## Exercise
Take each line that has the word "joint" and return it.
===
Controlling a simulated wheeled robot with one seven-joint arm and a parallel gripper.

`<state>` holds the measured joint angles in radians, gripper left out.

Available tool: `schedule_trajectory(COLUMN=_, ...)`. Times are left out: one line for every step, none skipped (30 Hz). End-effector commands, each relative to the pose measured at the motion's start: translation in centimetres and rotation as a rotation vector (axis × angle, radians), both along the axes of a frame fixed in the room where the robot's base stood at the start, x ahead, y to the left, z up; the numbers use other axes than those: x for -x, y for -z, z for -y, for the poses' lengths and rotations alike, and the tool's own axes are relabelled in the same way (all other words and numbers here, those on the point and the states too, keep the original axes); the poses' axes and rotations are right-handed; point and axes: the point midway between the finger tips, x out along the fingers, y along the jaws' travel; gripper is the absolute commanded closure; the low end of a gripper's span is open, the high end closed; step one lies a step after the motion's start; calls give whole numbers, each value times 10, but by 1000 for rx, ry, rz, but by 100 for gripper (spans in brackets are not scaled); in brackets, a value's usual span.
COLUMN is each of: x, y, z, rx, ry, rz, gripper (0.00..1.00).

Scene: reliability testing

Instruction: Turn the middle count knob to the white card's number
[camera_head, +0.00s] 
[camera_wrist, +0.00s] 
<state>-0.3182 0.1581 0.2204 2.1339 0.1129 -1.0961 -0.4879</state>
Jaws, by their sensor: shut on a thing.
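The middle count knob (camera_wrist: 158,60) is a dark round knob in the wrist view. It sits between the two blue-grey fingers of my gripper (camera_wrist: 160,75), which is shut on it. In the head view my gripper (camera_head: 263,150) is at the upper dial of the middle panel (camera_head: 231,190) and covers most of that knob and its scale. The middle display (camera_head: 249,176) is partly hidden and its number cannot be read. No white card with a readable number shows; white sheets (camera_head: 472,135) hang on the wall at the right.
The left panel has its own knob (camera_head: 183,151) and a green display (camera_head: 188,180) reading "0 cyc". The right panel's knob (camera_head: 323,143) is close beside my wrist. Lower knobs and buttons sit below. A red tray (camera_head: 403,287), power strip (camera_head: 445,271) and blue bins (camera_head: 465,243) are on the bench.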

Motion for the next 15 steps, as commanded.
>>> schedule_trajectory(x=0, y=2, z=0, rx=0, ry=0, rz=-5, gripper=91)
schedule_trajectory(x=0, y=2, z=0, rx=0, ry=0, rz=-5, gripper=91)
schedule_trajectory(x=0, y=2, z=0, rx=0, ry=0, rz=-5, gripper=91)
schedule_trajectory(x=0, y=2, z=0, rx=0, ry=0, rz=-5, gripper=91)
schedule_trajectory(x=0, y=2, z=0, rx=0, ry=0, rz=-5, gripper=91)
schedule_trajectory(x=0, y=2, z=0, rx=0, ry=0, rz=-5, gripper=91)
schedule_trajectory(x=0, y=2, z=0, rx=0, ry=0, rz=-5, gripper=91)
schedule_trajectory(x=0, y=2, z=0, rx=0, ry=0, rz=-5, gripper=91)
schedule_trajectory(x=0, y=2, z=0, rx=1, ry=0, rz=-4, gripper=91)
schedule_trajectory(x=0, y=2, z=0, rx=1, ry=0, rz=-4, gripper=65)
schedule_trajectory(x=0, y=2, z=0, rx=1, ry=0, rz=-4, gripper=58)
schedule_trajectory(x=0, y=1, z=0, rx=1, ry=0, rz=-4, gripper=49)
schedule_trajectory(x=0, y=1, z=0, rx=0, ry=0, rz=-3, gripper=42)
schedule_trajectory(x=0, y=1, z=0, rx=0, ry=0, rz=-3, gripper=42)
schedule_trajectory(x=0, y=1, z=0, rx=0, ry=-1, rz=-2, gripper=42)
===
## Response for this exercise
Controlling a simulated wheeled robot with one seven-joint arm and a parallel gripper.
`<state>` holds the measured joint angles in radians, gripper left out.

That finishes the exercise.